“Overall, at this point of time, with the supply outlook appearing favourable and several high frequency indicators pointing to resilience of the recovery in the first quarter (April-June) of 2022-23, our current assessment is that inflation may ease gradually in the second half of 2022-23, precluding the chances of a hard landing in India," said Das at a conference on Saturday.
India's retail inflation held above the top end of the central bank’s tolerance limit for the sixth straight month in June, a development that may prompt it to raise interest rates further to cool prices.
Consumer price index (CPI) inflation in June remained little changed at 7.01% from 7.04% in the previous month despite a raft of government measures, including export curbs on food items and excise duty cuts on fuels, to drive down prices.
Central banks worldwide are grappling with worse-than-anticipated inflation driven by supply-chain disruptions, surging commodity prices, and fall-out from the Russian invasion of Ukraine.
In India, the pace of price gains has stayed above the RBI’s 6% upper tolerance level since the start of the year, forcing it to raise rates by 90 basis points in the last two months.
Economists do not see big rate hikes from the RBI after the June inflation data. “June CPI inflation has come in line with expectations, indicating that the peak of inflation is behind. Further, with sharp deceleration in commodity prices and trend in high-frequency food prices showing a continued moderation, we expect July CPI inflation to track below 7%," said economists at Morgan Stanley in a note.
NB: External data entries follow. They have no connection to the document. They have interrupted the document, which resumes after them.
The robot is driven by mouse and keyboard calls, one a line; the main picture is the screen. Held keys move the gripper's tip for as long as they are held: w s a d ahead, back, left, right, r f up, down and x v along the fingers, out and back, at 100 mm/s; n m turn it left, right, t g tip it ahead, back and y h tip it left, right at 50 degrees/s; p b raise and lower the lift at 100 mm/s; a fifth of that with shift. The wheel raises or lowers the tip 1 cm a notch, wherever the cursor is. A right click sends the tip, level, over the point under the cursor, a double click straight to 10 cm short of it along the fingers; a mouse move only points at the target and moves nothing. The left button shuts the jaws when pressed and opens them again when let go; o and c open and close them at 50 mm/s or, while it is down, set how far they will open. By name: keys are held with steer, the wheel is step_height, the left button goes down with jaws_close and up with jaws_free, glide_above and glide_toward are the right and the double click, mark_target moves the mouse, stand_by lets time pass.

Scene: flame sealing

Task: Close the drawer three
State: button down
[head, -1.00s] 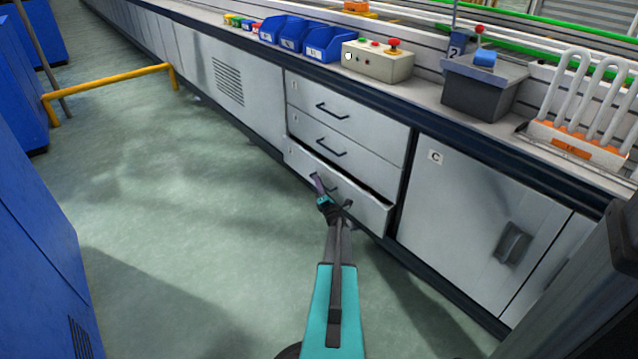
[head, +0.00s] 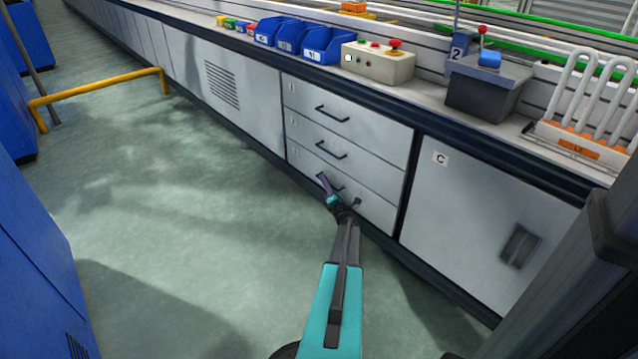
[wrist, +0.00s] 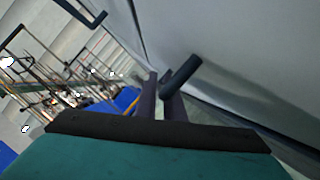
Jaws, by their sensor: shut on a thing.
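Drawer three, the bottom drawer (head: 372,209) of the grey bench's drawer stack, has its front level with the drawers above, with no open gap in the head view. My gripper (head: 326,182) is at its front, shut on the dark bar handle. The wrist view shows the handle (wrist: 181,76) at the purple fingers (wrist: 162,90); the exact contact is partly hidden. My arm covers part of the floor below the drawer.
The top drawer (head: 340,108) and middle drawer (head: 340,142) are shut. Cabinet door C (head: 470,215) is to the right, a vented panel (head: 235,95) to the left. A yellow rail (head: 100,88) stands on the left floor. The green floor (head: 180,220) is largely clear.

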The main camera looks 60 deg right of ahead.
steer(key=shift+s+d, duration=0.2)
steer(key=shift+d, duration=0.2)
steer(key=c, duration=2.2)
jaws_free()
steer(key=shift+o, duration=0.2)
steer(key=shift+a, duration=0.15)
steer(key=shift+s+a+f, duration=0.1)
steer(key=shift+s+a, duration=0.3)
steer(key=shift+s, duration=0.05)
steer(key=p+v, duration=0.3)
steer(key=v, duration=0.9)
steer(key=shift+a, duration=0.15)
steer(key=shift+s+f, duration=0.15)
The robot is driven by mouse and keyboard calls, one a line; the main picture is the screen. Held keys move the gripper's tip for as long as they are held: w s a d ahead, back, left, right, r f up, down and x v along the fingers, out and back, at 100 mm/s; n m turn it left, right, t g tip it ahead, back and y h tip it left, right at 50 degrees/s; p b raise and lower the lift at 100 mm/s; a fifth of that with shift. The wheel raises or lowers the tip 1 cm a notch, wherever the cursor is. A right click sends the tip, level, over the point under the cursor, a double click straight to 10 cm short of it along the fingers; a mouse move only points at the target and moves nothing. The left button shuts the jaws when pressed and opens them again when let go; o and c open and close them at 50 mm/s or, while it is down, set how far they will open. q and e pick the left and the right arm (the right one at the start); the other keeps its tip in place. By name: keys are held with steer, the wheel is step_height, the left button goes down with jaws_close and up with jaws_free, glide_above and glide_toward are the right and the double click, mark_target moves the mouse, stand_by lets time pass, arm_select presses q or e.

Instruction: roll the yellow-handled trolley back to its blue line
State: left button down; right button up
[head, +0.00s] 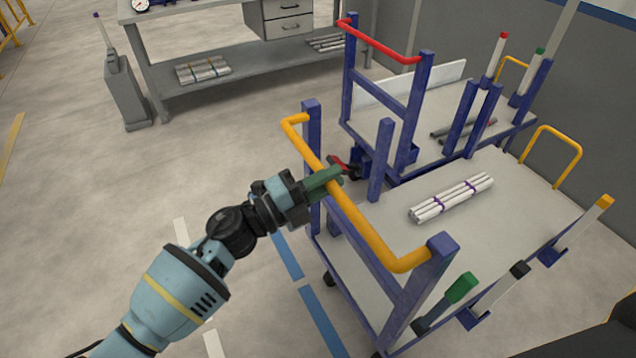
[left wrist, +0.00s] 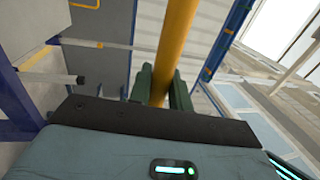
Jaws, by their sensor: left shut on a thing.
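The yellow-handled trolley (head: 520,225) stands at the right in the head view, with blue posts and a grey deck. Its yellow handle bar (head: 365,232) runs along the near left end. My left gripper (head: 330,178) is shut on the yellow handle, which also passes between the green fingers in the left wrist view (left wrist: 175,45). A dashed blue line (head: 322,322) lies on the floor left of the trolley, partly hidden by its frame. My right gripper is not in view.
A bundle of white pipes (head: 451,197) lies on the deck. A red-handled trolley (head: 378,42) stands close behind. A workbench (head: 215,75) and a grey bin (head: 128,92) are at the back left. Dashed white floor marks (head: 181,232) lie left of the blue line. The left floor is clear.

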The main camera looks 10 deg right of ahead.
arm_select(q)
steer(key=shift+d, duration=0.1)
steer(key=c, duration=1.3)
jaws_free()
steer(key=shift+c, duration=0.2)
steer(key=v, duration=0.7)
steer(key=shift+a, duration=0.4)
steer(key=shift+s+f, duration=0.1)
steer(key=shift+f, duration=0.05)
Banks have been raising lending rates since RBI's steep rate hikes in the last two months. The changes in policy repo rate make a significant impact on both lending and deposits interest rates which means that a higher repo rate results in rising interest rates for various loans, thus an increase in one's monthly instalments or EMIs.
Therefore, the current expectations of not much big rate hikes and less aggressive action from the central bank may not lead to steep rise in the lending rates as was expected earlier during the year.